Equity Put-Call Ratio
The Equity Put-Call Ratio is a sentiment indicator derived from options market data that measures the volume of equity put options traded relative to equity call options on a given day, historically used as a contrarian gauge of investor fear and complacency in U.S. stock markets.
Options traders buy put options when they expect a stock or index to decline and call options when they expect it to rise. The Equity Put-Call Ratio captures the aggregate balance of these bets across all equity options traded on U.S. exchanges, specifically isolating equity options (as opposed to index options, which are tracked separately). Dividing total equity put volume by total equity call volume produces a ratio: when puts outnumber calls, the ratio rises above 1.0, suggesting elevated hedging and bearish positioning. When calls outnumber puts, the ratio falls below 1.0, suggesting greater bullish speculation.
The CBOE (Chicago Board Options Exchange) publishes this ratio daily, and it is one of the most closely watched sentiment gauges in U.S. financial markets. Analysts typically smooth it with a 10-day or 21-day moving average to reduce the substantial day-to-day volatility in options flows and identify underlying trends in sentiment.
The Equity Put-Call Ratio is most commonly used as a contrarian indicator. Extreme readings in either direction historically have not validated prevailing market sentiment but rather signaled potential turning points in the opposite direction. When the ratio spiked to very high levels — reflecting an overwhelming surge in put buying relative to calls — this historically corresponded with periods of investor fear or panic. Some of the highest equity put-call ratio readings in history occurred around significant market bottoms, as investors rushed to hedge or bet on further declines at precisely the moment when conditions were, in retrospect, most oversold.

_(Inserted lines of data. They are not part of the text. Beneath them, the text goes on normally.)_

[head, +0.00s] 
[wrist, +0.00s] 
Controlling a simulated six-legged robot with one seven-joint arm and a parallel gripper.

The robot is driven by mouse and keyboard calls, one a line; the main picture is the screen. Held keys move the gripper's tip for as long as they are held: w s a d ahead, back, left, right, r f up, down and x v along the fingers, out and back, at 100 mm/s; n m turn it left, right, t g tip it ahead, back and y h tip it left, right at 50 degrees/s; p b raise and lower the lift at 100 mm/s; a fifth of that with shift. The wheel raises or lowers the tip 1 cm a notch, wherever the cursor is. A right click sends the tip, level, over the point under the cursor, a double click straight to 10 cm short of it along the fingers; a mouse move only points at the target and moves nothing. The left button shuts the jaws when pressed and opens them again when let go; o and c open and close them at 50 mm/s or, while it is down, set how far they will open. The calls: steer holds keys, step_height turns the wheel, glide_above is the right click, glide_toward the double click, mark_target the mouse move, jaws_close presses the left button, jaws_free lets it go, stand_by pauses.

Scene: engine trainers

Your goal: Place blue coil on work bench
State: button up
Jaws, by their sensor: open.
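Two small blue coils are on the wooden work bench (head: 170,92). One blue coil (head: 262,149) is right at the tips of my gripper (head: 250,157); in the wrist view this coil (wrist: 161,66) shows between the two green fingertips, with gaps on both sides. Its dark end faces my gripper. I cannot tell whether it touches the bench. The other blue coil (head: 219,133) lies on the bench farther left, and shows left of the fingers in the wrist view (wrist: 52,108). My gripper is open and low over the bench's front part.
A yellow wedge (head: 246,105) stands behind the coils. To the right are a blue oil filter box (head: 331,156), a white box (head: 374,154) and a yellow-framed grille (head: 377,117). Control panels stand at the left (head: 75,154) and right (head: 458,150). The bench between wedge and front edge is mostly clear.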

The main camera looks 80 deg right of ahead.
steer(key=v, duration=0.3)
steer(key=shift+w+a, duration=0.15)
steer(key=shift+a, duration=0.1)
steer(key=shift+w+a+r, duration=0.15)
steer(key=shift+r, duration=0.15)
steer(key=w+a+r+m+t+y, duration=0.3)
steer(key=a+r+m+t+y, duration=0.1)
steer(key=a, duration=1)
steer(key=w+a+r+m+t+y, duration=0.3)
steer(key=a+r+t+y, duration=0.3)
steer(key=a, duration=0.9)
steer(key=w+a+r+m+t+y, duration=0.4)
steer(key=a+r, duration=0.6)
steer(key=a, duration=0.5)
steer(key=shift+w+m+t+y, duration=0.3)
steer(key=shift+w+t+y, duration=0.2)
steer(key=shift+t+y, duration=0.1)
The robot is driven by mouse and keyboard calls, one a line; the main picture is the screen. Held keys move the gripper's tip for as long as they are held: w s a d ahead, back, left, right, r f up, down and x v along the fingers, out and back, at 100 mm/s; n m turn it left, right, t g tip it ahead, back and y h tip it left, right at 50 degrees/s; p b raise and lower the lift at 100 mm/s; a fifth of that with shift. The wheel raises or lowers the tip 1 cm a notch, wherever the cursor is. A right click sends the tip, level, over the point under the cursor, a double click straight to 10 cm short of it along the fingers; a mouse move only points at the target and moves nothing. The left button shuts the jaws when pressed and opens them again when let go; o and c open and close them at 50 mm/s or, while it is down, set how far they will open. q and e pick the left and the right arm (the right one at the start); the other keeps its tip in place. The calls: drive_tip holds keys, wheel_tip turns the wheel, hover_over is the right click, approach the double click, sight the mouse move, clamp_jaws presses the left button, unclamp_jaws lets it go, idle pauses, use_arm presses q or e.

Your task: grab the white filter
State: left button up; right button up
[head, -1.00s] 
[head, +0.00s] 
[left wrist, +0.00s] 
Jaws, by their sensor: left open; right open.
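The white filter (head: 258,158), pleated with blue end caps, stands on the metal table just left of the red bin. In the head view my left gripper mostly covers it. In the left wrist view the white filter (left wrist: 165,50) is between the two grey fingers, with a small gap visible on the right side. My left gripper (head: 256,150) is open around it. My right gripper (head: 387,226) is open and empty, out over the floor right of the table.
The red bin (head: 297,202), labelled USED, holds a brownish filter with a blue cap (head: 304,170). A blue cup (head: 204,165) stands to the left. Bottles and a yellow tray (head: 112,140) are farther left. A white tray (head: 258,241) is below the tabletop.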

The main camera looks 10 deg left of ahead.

Conversely, extremely low put-call ratio readings — reflecting heavy call buying relative to puts — historically have sometimes been observed near market tops or complacency peaks. When investors are overwhelmingly buying calls and relatively few are buying puts for protection, the market has arguably already reflected the most optimistic views, potentially leaving it vulnerable to disappointment.
The Equity Put-Call Ratio should be distinguished from the Index Put-Call Ratio (which tracks options on indices like the S&P 500) and the Total Put-Call Ratio (which combines both). The equity version specifically captures retail and institutional options activity on individual stocks and can be more sensitive to sentiment extremes than the index version, which is heavily influenced by institutional hedging programs that may not reflect directional market views.
For market analysis purposes, the put-call ratio is best interpreted alongside other sentiment indicators — including the CBOE Volatility Index (VIX), the American Association of Individual Investors (AAII) sentiment survey, and fund flow data — to build a composite picture of whether investor positioning is extreme enough to represent a contrarian signal. No single sentiment metric has historically provided a reliable standalone timing signal.